Details of each are below.
Discussions for modelling and/or advisory group: 1. Optional vs. mandatory content 2. Citations: text citations (e.g. Bibliographic Citation) vs. constructed/compiled/generated citation (from constituent parts) - (also need to account for required citation text from data producers) - Dublin Core: BibCit is one of the DCMI terms (but not the core 15 terms) 3. Access conditions: - Whole datasets (DDI-C, DDI-L profiles) - Variables within datasets (DDI-C, DDI-L profiles) - Units within datasets - Cases (records?) within datasets - Metadata (e.g. Census RDC content restricts information on variable metadata) AND - What content is required within the access conditions (there was a model mentioned that may be a candidate) - Variable Security and Variable Embargo (from DDI2.5)

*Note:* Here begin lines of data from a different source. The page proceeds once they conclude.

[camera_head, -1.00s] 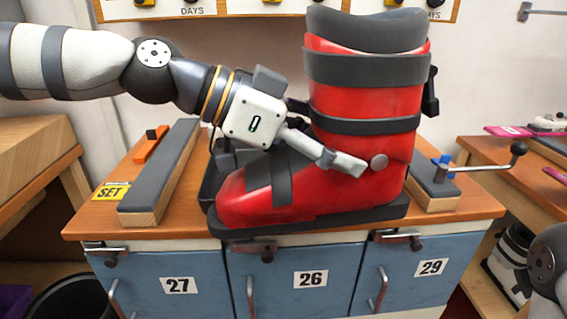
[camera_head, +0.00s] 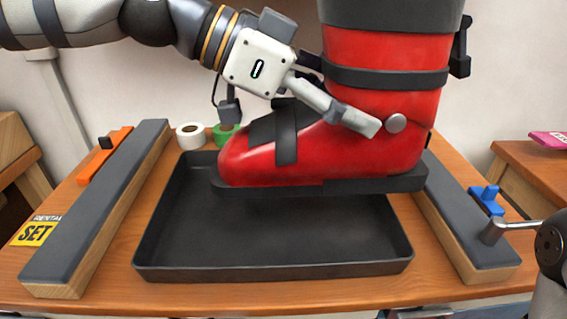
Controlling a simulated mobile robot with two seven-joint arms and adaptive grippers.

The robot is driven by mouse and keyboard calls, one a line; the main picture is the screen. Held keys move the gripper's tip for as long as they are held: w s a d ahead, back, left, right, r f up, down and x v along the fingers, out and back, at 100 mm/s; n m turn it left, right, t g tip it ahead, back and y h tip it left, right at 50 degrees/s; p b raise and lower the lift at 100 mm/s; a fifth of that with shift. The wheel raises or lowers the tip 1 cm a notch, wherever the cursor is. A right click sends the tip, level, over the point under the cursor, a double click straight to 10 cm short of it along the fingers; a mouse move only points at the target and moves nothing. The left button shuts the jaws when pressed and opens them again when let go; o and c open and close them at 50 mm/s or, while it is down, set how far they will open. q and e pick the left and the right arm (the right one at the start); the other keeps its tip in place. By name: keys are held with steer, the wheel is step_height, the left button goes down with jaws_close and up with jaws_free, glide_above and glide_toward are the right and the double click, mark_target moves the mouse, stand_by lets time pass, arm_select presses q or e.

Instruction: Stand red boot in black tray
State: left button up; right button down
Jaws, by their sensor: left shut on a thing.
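The red boot (camera_head: 330,148) is upright, toe to the left, with dark grey straps and a dark sole. It appears to hang above the black tray (camera_head: 160,262), over its back and right part, with the tray floor showing below the sole. The top of the boot is cut off by the picture edge. My left gripper (camera_head: 358,118) comes in from the upper left and is shut on the boot, one finger showing across its near side at the ankle. The other finger is hidden behind the boot.
Grey-topped wooden rails flank the tray on the left (camera_head: 98,212) and right (camera_head: 462,232). A white tape roll (camera_head: 191,134) and a green one (camera_head: 222,134) stand behind it.

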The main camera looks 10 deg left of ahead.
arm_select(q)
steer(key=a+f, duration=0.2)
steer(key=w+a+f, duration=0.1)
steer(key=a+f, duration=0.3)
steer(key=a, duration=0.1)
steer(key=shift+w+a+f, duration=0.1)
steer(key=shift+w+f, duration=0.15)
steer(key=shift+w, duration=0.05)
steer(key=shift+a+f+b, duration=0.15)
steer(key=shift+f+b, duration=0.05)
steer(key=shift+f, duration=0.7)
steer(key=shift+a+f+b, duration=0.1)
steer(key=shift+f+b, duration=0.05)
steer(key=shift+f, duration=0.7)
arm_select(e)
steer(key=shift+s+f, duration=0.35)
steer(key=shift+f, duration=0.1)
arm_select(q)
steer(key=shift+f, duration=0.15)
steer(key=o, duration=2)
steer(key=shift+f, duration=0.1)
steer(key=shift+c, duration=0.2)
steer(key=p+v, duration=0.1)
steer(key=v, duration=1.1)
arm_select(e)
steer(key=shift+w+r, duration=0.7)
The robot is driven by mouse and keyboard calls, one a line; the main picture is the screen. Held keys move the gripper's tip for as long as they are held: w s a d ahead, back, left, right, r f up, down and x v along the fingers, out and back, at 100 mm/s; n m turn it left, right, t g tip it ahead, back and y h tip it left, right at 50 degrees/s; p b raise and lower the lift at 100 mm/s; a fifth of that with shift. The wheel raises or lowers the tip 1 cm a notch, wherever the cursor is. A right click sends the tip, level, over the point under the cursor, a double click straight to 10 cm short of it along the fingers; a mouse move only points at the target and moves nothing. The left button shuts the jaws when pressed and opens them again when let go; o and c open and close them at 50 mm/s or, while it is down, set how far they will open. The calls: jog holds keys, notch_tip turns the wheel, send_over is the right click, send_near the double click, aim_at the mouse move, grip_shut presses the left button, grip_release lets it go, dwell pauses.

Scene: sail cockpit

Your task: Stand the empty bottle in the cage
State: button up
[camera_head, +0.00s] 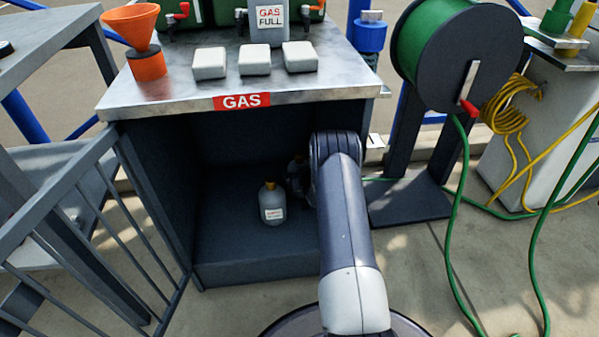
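The cage (232,258) is a dark cabinet under a steel counter, marked with a red GAS sign (241,101). Its barred door (95,205) stands open to the left. A small grey bottle (272,207) with a yellow cap and a white label with red print stands upright on the cage floor. The print is too small to read surely. My arm reaches into the cage from the front right. My gripper (297,178) is a dark shape just right of the bottle, mostly hidden by my arm and shadow. Its fingers cannot be made out, nor whether they touch the bottle.
On the counter stand a grey GAS FULL bottle (269,24), an orange funnel (136,38) and three pale blocks (254,61). A hose reel (436,45) stands to the right, with green hose (455,215) hanging to the ground. Open floor lies in front.

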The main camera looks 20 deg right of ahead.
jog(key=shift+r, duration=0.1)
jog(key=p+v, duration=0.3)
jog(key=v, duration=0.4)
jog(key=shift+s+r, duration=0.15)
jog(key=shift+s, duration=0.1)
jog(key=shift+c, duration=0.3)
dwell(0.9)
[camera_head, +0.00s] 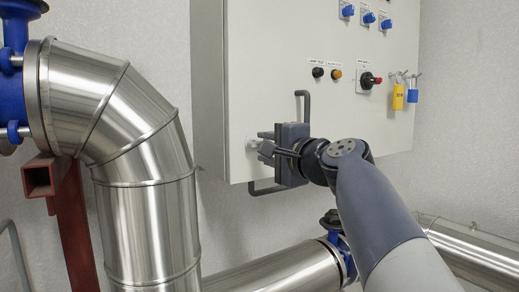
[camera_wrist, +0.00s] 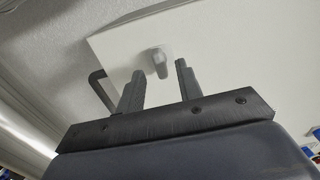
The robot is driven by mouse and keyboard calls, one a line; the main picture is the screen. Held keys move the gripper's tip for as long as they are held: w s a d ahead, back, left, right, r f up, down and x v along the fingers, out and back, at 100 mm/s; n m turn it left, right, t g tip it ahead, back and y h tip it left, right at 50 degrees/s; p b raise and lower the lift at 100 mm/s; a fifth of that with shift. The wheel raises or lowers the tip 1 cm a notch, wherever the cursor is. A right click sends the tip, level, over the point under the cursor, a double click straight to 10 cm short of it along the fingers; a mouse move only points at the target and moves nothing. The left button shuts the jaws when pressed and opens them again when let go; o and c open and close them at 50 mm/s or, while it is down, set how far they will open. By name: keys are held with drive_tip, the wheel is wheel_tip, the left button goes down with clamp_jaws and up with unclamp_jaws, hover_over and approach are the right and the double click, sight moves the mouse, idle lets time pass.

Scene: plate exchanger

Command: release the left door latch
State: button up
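The left door latch is a small light-grey knob or lever (camera_head: 252,144) at the left edge of the pale cabinet door (camera_head: 262,60). In the wrist view the latch (camera_wrist: 159,62) shows between and slightly beyond my fingertips. My gripper (camera_head: 266,143) points at the latch from the right and front. In the wrist view its two dark fingers (camera_wrist: 160,75) stand apart with a gap between them and nothing held. I cannot tell whether a finger touches the latch. The fingers partly hide the latch in the head view.
Dark bars (camera_head: 306,98) show beside my gripper; I cannot tell what they belong to. A large metal pipe (camera_head: 150,215) stands left of the cabinet.

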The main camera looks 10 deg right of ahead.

SC team (or related teams) to resolve - Additional questions/fields outstanding: 1. Geographic Polygons 2. Variable metadata: - VariableFiles: (files that contain this variable??) - probably covered by a DDI4 Relationship - recommend deferring this if needed (as may be part of future DataDescription model development) - VariableInterval: continuous or discrete 3. ResponseUnit and AnalysisUnit (and Unit of Measurement) - Consider a situation where the respondent to a survey is a Parent but the unit of interest is the Child - and the unit of analysis might be either the Child or the Household?? How do we describe these different "units" - In particular, "AnalysisUnit" is problematic - because the unit of analysis is dependent on the research use - not on the data as captured. - Might be related to Viewpoint?? Variable content characteristics may be best addressed now: - VariableInterval, - 3.2 dimensions such format, scale, decimalPositions, ... - numeric representation, classification level, ... (3.2 ties this more closely to the data type). Fundamentally these are attributes of the DATA TYPE and the MEASUREMENT - Also consider the SummaryStatistics (DDI-C 2.5) in this discussion (note that this is probably more a characteristic of the "set of datums" rather than the InstanceVariable) - Should be addressed by DataDescription to make a recommendation on when these attributes will be incorporated - Larry Hoyle recommends including PRECISION as an attribute of the measurement - What other content is commonly available from statistical packages. Reference Hoyle and Wackerow paper in IASSIST Quarterly. V39 N.3-4 Recommended for deferral 1. Methodology - all related fields - All fields within Methodology section of DDI-C - Also includes Imputation This requires output of Methodology team
2. PhysicalLayout - MissingData - VariableLocationStart-End-... (i.e. location in FixedWidthFiles) This content requires the fixed width layout from the DataDescription group - which may not be included in the initial DD preview release. |